European Bond Rout Endures as Trump Effect Neutralizes ECB QE

Updated on
  • Yields rise from Italy to U.K. on potential U.S. fiscal boost
  • ECB ‘put on the spot’ before December meeting: Commerzbank

What's Driving the Selloff in Bond Markets?

Germany’s 10-year bunds headed for their longest losing streak in 18 months as the prospect of fiscal expansion from the incoming Donald Trump administration in the U.S. boosts bond yields around the world.

The global bond rout is boosting yields across the euro area, neutralizing the European Central Bank’s asset-purchase program that’s been pumping 80 billion euros ($86 billion) a month into the market. Italian 10-year debt yields climbed to the highest since July 2015, while those on similar-maturity Spanish bonds touched the most since June 24, the day the U.K.’s decision to leave the European Union became known.

While higher yields increase the amount of bonds available for purchase by the ECB, they could also threaten the economy by pushing up borrowing costs.

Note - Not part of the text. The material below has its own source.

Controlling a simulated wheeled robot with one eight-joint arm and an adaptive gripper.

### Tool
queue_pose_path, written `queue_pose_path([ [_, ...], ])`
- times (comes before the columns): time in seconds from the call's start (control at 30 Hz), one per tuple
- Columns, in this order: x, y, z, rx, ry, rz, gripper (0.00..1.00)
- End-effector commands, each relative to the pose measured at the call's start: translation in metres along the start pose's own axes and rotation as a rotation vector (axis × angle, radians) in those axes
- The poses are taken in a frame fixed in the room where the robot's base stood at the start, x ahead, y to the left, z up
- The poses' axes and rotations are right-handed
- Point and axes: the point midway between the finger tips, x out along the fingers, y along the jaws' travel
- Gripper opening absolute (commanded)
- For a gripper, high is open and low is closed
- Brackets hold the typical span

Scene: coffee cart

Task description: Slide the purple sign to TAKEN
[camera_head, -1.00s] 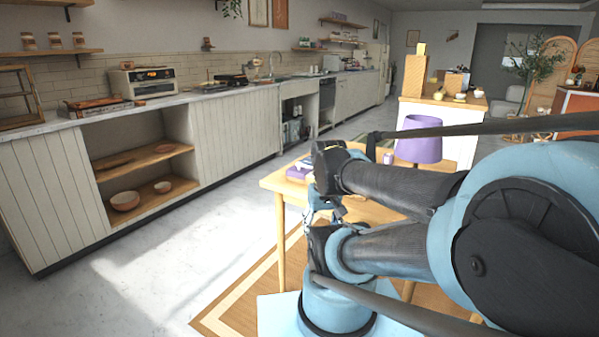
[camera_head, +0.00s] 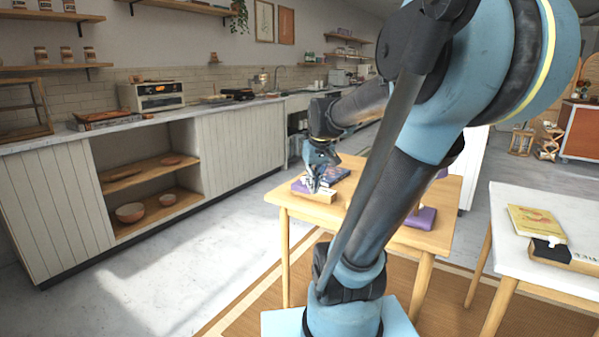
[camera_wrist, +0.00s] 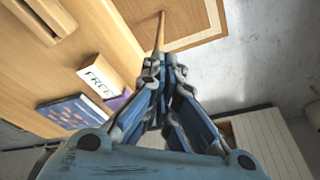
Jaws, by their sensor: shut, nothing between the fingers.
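The purple sign (camera_head: 301,187) sits at the near left corner of the wooden table (camera_head: 292,204), with a pale wooden block face beside its purple part. In the wrist view the sign's light face (camera_wrist: 101,79) reads FREE, and a bit of purple (camera_wrist: 118,101) shows beside it, partly hidden by my gripper. My gripper (camera_head: 316,187) is shut and empty, pointing down at the sign in the head view and covering part of it. In the wrist view my closed fingertips (camera_wrist: 166,66) are to the right of the FREE face; I cannot tell whether they touch the sign.
A dark blue book (camera_wrist: 72,115) lies close behind the sign. A purple lamp base (camera_head: 424,217) stands at the table's right, its upper part mostly hidden by my arm. A white table (camera_head: 510,262) with a yellow book (camera_head: 537,223) is at the right. Floor left of the wooden table is clear.

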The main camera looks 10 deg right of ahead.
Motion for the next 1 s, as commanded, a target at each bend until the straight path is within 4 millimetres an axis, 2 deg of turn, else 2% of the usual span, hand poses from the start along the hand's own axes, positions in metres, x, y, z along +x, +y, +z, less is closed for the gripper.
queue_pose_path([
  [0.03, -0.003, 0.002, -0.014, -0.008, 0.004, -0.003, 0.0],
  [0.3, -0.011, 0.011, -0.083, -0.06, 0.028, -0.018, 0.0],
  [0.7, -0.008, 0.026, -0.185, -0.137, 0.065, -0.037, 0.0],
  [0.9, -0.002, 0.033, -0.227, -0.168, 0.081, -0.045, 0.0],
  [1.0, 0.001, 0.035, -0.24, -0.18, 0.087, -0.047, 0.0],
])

ECB officials are scheduled to announce their latest policy decision on Dec. 8.

Benchmark German 10-year securities fell for a sixth day, their longest run of declines since May 2015. U.K. 10-year gilt yields touched the highest since May, before the nation voted to quit the EU.

“Trump has raised the stakes for the December meeting,” said David Schnautz, a fixed-income strategist at Commerzbank AG in London. “The rise in yields for non-domestic reasons is something that the ECB won’t be happy with. They’ve been put on the spot and people are looking ahead to December to see what the reaction will be.”

Germany’s 10-year bund yield rose five basis points, or 0.05 percentage point, to 0.36 percent as of 4:10 p.m. London time, having touched 0.4 percent, the highest since January. The zero percent security due in August 2026 fell 0.436, or 4.36 euros per 1,000-euro face amount, to 96.607. The yield on the nation’s 30-year debt climbed above 1 percent for the first time since May.

Italy’s 10-year bond yield surged as much as 21 basis points to 2.23 percent, and that on similar-maturity Spanish debt touched 1.66 percent. The yield on U.K. 10-year gilts increased eight basis points to 1.45 percent, after reaching 1.49 percent.